The ICTR currently has nine permanent judges -- out of whom two sit on ICTR Appeal Chamber--and 11 ad litem judges.
"The differences in the status between permanent and ad litem judges remain a source of concern", Judge Byron observed in his report which will be formally submitted on Thursday to the Security Council.
He pointed out that following a resolution from December 2008, the competencies of ad litem judges are now almost identical to those of permanent judges.
The resolution allows that a bench entirely composed of non-permanent judges can try a case, which was not the case before.
Before the amendment, at least one permanent judge was needed on the bench.
"Seven out of the eleven ad litem judges currently serving at the Tribunal have been in service for longer than five years", argued Judge Byron.

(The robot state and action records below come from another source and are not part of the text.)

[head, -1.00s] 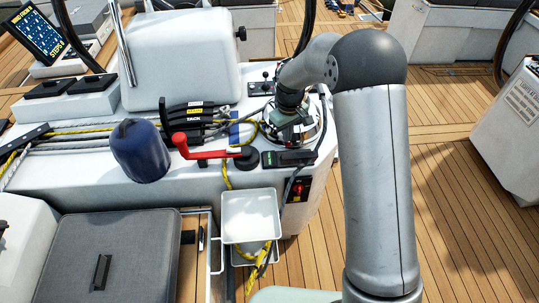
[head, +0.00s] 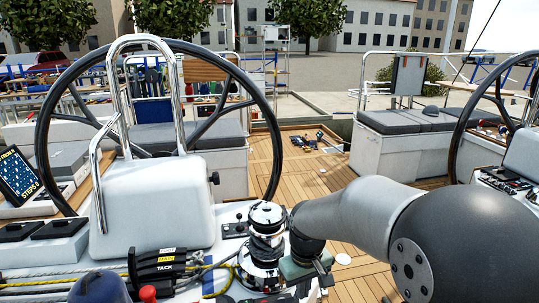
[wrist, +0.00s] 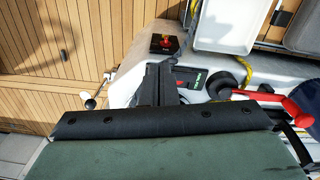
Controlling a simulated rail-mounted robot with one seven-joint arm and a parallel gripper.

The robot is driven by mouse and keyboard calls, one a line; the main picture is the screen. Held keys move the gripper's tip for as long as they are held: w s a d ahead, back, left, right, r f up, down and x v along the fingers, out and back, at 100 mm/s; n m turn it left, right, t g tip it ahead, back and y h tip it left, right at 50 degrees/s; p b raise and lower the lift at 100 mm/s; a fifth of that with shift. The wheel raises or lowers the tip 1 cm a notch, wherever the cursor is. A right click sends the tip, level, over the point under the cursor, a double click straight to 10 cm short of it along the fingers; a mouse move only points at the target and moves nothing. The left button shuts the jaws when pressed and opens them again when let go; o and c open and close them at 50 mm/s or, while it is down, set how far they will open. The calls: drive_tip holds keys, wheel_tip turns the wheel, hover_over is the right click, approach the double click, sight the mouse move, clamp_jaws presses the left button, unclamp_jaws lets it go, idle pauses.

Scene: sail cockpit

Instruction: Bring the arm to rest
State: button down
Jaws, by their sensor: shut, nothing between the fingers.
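My arm comes in from the lower right of the head view. My gripper (head: 322,276), with a grey-green body, is low beside a chrome winch (head: 265,240), at its right front. I cannot tell whether they touch. In the wrist view, the green body and black bar fill the bottom, and the dark fingers (wrist: 157,82) are shut with nothing held. They are over or near the console edge. Beyond them are a black switch panel (wrist: 190,78) and a red knob on a dark plate (wrist: 165,43).
A red lever (wrist: 295,108), a white tray (wrist: 228,22) and yellow rope lie right of the fingers in the wrist view. A steering wheel (head: 272,130) and white pedestal (head: 155,210) stand left in the head view. Open teak deck (head: 300,165) lies behind the winch.

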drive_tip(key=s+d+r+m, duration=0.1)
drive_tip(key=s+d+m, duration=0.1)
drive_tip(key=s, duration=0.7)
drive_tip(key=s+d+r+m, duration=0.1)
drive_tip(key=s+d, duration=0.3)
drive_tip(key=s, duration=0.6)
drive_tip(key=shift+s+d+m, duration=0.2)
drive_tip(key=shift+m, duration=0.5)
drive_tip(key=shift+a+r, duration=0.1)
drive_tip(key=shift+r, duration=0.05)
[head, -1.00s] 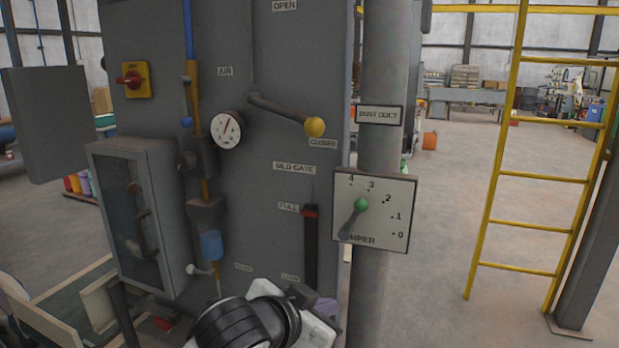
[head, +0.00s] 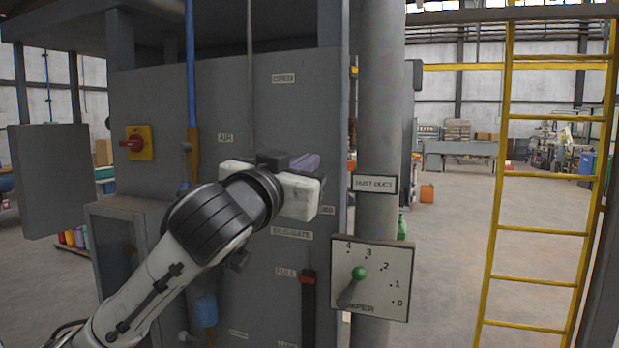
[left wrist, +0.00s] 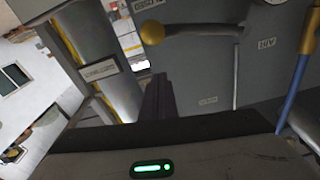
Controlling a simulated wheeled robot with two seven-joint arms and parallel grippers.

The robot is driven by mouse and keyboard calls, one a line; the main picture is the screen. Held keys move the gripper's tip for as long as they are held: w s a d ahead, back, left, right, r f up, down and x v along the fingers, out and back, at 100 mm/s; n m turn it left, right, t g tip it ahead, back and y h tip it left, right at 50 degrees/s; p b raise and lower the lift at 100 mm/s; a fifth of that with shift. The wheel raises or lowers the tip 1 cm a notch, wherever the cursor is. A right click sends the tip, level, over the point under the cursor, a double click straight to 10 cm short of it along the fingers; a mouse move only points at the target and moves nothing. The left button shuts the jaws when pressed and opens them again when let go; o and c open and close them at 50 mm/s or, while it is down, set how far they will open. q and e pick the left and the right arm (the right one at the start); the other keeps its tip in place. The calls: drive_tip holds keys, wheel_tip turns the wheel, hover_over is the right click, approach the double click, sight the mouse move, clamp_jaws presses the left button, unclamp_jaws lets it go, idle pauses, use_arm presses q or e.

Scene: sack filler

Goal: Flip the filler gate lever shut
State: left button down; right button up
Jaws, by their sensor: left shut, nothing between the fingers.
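The filler gate lever is a grey bar with a yellow ball knob (left wrist: 152,32). It shows in the left wrist view, which is turned roughly upside down, with the knob close to the CLOSED label (left wrist: 146,5). In the head view my arm and gripper hide the lever. My left gripper (head: 304,162) is in front of the panel, below the OPEN label (head: 283,78). Its dark fingers (left wrist: 159,88) are shut and empty, on the OPEN side of the knob, with a gap showing between them and it. My right gripper is not in view.
The dust duct pipe (head: 380,120) with its damper plate (head: 385,300) stands just right of the panel. A red-yellow switch (head: 138,143) and a grey box (head: 105,212) are at the left. A yellow ladder (head: 545,175) stands further right.

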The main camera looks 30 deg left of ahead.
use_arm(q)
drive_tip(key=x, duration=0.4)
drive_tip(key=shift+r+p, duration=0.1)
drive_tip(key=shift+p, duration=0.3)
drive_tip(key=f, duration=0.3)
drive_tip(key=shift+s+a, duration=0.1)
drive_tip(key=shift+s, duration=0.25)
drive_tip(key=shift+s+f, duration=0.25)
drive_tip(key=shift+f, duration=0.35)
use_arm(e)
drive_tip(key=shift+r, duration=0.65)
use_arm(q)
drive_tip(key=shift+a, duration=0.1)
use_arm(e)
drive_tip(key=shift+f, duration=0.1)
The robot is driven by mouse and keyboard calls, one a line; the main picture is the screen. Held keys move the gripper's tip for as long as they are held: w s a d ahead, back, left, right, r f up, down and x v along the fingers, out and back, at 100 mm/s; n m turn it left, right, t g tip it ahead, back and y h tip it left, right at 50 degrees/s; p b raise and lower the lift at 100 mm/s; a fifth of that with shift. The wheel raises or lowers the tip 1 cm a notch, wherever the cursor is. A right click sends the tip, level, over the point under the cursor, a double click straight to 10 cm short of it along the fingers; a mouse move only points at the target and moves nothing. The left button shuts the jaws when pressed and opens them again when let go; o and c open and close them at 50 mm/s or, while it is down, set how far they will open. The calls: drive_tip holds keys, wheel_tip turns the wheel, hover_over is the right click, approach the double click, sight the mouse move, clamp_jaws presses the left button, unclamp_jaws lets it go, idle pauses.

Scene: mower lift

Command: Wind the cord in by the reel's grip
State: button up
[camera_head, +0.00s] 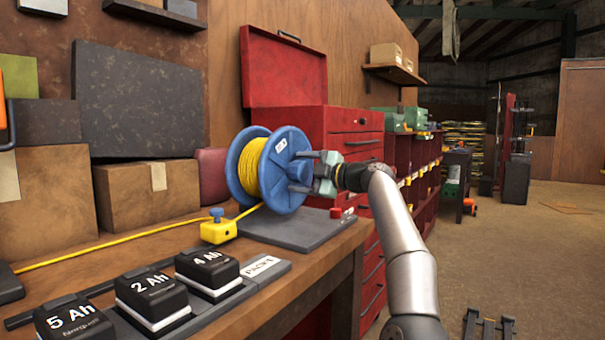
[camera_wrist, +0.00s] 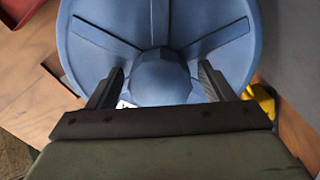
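The blue reel (camera_head: 284,165) stands on a dark base plate (camera_head: 290,228) on the bench, with yellow cord (camera_head: 249,172) wound on its drum. The cord runs through a yellow block with a blue knob (camera_head: 219,229) and on leftward along the bench (camera_head: 110,244). My gripper (camera_head: 306,171) is at the reel's right face. In the wrist view its fingers (camera_wrist: 162,70) stand apart on either side of a rounded blue knob (camera_wrist: 161,78), with gaps visible. I cannot tell whether this knob is the grip or the hub.
Battery packs (camera_head: 152,296) sit at the bench's front. Cardboard boxes (camera_head: 146,194) and a dark panel (camera_head: 135,101) stand behind the cord. A red tool chest (camera_head: 350,140) stands close behind the reel. A small red item (camera_head: 343,212) lies by the base plate. The floor at right is mostly open.

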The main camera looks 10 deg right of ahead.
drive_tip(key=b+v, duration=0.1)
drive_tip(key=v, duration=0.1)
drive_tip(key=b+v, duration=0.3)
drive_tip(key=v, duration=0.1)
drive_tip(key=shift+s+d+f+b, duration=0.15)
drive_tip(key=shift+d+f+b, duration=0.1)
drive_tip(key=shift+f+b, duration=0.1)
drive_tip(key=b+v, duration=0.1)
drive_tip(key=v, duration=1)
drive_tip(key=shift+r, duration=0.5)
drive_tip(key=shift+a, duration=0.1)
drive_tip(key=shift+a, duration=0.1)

"The status of ad litem differs from that of permanent judges with regard to pension rights and entitlement to an education allowance (for their children)", he added.
The Security Council has directed that the ICTR finish all first instance trials by the end of the year.
However, Judge Byron has already cautioned that the trial of the three former leaders of the former Rwandan presidential party (MRND) will not be finished before end of the year
In addition, he also does not exclude possible delays in the trials which should begin during the last months of the year.
But generally, 2010 will be devoted mainly to the drafting of judgements.
Six accused, including two former ministers, still wait to appear before the Tribunal.